Le cross-bitume – ici des motards qui squattent une portion de route désaffectée en Gironde pour réaliser des figures – n’est que la toile de fond inaugurale. Car le film bifurque très vite vers le thriller, la chronique sociale et le parcours initiatique, avec des inserts oniriques. 

On y suit le parcours de “L’inconnue”, personnage féminin fort, rarement vu à l’écran. C’est une louve solitaire, “née avec une moto entre les jambes” comme elle le dit dans le film, qui intègre une bande d’adeptes du cross-bitume qui vivent dans les marges, en périphérie bordelaise. 

« Une femme qui affiche sa liberté »

Les petits larcins cèdent le pas au projet d’un casse ambitieux, voilà pour la partie polar. Mais le plus intéressant est la plongée d’une jeune femme dans un environnement masculin, où elle se fera amis et ennemis. Sans oublier une belle séquence de sororité. 

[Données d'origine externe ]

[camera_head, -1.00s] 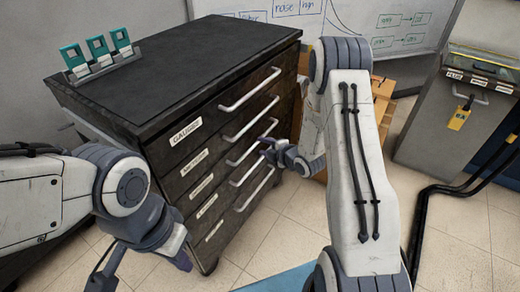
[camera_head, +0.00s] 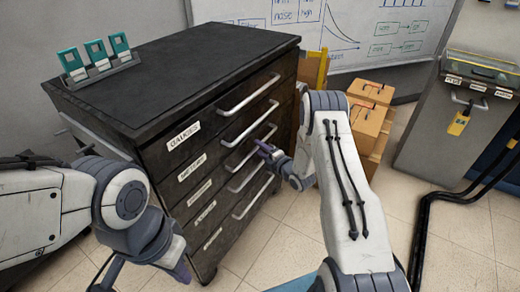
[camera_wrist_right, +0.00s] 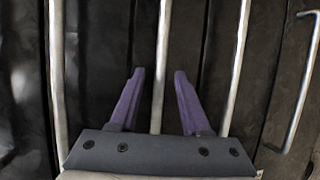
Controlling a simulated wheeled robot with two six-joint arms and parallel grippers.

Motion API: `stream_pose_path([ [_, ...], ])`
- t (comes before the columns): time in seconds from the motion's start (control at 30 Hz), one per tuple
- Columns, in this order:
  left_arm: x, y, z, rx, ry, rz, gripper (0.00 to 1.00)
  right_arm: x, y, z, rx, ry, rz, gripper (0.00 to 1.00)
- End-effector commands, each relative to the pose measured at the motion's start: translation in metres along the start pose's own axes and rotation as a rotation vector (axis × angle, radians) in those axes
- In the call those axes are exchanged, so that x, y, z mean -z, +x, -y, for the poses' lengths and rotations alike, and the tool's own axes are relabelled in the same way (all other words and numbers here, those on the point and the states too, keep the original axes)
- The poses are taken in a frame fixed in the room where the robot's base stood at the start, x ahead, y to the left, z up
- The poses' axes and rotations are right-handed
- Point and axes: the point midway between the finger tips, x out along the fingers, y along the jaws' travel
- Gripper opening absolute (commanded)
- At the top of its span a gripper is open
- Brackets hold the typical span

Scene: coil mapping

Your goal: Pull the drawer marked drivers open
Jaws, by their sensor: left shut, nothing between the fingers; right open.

La révélation du film, c’est Julie Ledru, novice qui joue l’héroïne. Repérée sur Instagram par la cinéaste, elle aussi est née avec un guidon de moto entre les mains dans une famille guadeloupéenne de la région parisienne, il y a un peu moins de trente ans. Précision: comme dans le film, elle n’est pas adepte des figures acrobatiques mais préfère les pointes en solo sur des portions de bitume oubliées.

Dès leur rencontre, les deux femmes ont trouvé la bonne carburation pour le personnage principal. “À l’époque, j’étais une personne seule, un électron libre. Lola a su m’écouter, ce qui ne m’arrivait pas à ce moment”, confiait Julie Ledru à Cannes.

Julie Ledru, en se livrant à la réalisatrice, a fini par débloquer un script ébauché depuis quatre ans et s’est imposée comme une évidence. “C’est super important de montrer une femme qui affiche sa liberté, sa posture, sa façon de parler et de s’imposer, pas forcément cordialement”, décryptait encore Julie Ledru.